Gather up the lines with the word "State" in them.

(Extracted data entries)
┌──
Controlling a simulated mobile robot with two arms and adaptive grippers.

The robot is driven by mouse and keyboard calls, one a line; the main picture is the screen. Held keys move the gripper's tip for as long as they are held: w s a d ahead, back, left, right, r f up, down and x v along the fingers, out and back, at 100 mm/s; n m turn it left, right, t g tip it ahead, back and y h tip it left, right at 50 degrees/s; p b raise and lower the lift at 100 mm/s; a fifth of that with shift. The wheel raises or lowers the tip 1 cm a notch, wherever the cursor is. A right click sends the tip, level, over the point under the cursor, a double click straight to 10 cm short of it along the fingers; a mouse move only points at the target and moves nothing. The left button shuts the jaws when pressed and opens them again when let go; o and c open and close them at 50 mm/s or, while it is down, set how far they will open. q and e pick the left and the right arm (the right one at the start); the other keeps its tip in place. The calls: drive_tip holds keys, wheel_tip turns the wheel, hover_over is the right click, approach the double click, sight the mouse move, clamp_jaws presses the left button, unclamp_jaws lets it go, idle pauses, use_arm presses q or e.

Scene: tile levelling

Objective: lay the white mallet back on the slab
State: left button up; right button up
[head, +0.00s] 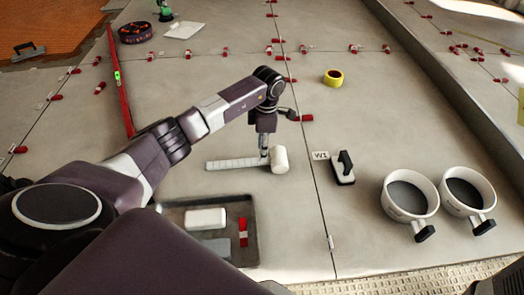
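The white mallet (281,160) lies level, its pale head at the right and its flat handle (229,164) pointing left. My left gripper (264,157) points down with its narrow fingers close together on the handle, just beside the head. The mallet is at or very close to the grey slab (210,120); I cannot tell whether it touches. The fingers hide a small part of the handle. My right gripper is not in view.
A dark tray (243,262) with a white block (205,219) and a red piece (243,232) is in front. Right of the mallet are a black-handled float (343,169) and two white buckets (409,197) (468,192). Yellow tape (333,77) and red clips lie farther back.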

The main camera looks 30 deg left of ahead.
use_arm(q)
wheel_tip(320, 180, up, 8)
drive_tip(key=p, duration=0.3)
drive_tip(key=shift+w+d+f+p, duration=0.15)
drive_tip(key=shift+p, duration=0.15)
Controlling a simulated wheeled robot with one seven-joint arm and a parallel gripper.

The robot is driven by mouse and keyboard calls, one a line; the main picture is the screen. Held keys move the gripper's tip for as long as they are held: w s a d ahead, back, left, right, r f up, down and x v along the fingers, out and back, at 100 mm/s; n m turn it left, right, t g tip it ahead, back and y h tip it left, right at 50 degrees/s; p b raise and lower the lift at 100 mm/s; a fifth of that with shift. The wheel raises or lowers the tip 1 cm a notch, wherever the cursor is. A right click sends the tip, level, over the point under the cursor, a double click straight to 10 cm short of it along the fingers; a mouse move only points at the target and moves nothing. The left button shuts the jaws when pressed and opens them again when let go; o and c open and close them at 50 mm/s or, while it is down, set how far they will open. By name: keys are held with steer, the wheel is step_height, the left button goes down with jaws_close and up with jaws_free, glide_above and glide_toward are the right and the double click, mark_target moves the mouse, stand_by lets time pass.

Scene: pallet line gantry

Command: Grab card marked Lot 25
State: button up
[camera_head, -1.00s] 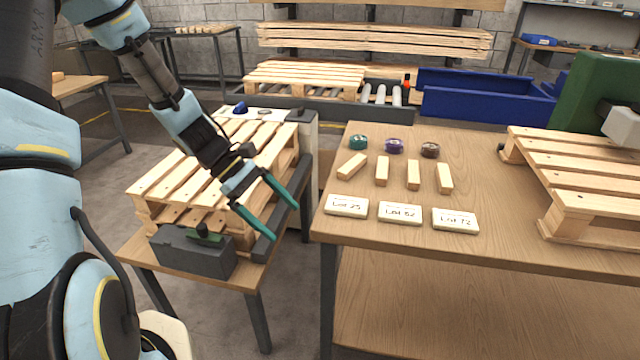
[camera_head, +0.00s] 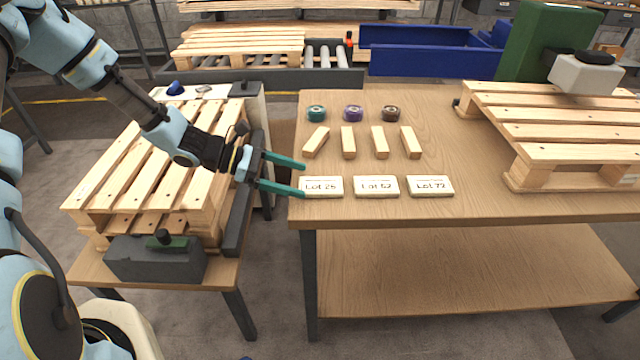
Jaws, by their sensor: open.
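The card marked Lot 25 (camera_head: 321,187) is a small cream block lying on the wooden workbench (camera_head: 440,205), leftmost of three cards near the front edge. The card marked Lot 62 (camera_head: 376,186) and a third card (camera_head: 430,186), which seems to read Lot 72, lie to its right. My gripper (camera_head: 303,179) has two teal fingers and is open and empty. Its fingertips point right, at the left end of the Lot 25 card. I cannot tell whether the lower fingertip touches the card.
Several wooden blocks (camera_head: 348,142) stand or lie behind the cards, with teal (camera_head: 316,113), purple (camera_head: 353,113) and brown (camera_head: 391,114) rolls beyond. A pallet (camera_head: 560,130) occupies the bench's right side. A stacked pallet (camera_head: 150,170) and grey clamp (camera_head: 155,260) are under and beside my arm.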

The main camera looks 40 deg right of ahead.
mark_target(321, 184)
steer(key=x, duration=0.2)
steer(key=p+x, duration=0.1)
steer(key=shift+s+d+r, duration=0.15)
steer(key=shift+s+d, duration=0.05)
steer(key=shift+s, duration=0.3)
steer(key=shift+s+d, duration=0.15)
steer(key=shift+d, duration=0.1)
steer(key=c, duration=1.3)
└──
SOLUTION TO THIS PROBLEM
State: left button up; right button up
State: button up

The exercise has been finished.